Metal Gear Rising speedrunner admits to faking world record speedrun at SGDQ 2022
The runner has been banned from future GDQ events.
During Games Done Quick’s (GDQ) annual Summer Games Done Quick (SGDQ) event held last week, Metal Gear Rising: Revengeance speedrunner Mekarazium seemed to set a world record in the game’s Blade Wolf DLC by finishing the expansion in just under seven minutes. However, the runner has since admitted that his record-breaking run of six minutes and 55 seconds was a fake.
In a message sent over the weekend to GDQ enforcement staff (via PCGamesN), Mekarazium, who performed his speedruns remotely at the event, confessed that the run was not a live, continuous speedrun, but rather a pre-recorded, segmented run.
In response, GDQ has banned the speedrunner from future GDQ events.
“This is absolutely unacceptable and attempts to undermine the integrity of the speedrunning community that we love and support,” the organization said in a statement. “We have removed Mekarazium’s runs from our YouTube archive, and will not permit him to run in the future.”

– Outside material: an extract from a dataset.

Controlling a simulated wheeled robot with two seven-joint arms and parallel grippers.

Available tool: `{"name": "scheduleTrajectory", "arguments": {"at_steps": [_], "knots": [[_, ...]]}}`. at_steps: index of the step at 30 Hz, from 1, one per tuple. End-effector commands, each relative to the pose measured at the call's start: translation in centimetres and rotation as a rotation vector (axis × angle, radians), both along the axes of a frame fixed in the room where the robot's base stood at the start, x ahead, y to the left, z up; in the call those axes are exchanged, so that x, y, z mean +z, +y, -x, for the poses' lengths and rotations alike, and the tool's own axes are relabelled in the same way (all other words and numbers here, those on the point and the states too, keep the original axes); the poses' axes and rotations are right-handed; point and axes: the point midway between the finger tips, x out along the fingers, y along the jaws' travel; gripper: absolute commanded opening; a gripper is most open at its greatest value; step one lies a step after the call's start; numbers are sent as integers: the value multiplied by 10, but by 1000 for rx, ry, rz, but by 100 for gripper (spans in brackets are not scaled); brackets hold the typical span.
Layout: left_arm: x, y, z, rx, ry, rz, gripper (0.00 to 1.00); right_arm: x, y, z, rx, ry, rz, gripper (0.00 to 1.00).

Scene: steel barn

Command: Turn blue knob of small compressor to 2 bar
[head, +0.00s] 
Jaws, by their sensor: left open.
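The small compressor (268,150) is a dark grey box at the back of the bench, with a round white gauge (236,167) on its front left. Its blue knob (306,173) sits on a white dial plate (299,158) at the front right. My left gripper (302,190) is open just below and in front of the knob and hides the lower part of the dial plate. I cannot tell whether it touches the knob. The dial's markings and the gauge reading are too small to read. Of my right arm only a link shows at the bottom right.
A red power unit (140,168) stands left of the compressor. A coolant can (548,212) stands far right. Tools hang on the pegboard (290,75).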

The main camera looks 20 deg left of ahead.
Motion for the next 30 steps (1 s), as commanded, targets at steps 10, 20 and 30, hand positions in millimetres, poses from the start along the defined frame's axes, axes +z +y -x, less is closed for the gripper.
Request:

Whereas a continuous, or single-segment, speedrun involves simply running through a game in one sitting — the type of run typically featured at GDQ — segmented runs are comprised of multiple gameplay clips that are stitched together to demonstrate what a “perfect” speedrun could look like if a runner was playing at an optimal level all the time. In short, you optimize every segment (time spent in a level, time between checkpoints) of a game that you can via save states or checkpoint reloads, and then edit them together at the end to create a segmented speedrun.
Mekarazium’s segmented speedrun was falsely presented as a single-segment run to GDQ viewers. It was also an “incentive run” — a type of speedrun featured at the event once viewers donate enough money to charity.
The runner said to GDQ that the Blade Wolf run was supposed to be a real-time run, but after his prior run of Metal Gear Rising: Revengeance — which was a real-time run — went “way better” than expected, he opted to exhibit the segmented run to “top [his prior run] off.”
“It was supposed to be a real-time run, but [I] changed my mind at the last second after switching the saves,” Mekarazium said. “I’ve done an actual bad thing and I shouldn’t have done this on the event.”
While Mekarazium’s seemingly record-shattering run was a fake, SGDQ 2022 was also home to quite a few stellar real-time speedruns, with runs of Shadow of the Colossus, Elden Ring, and Monster Hunter Rise being just some of the standouts. In addition, the event also raised a whopping $3.41 million for charity.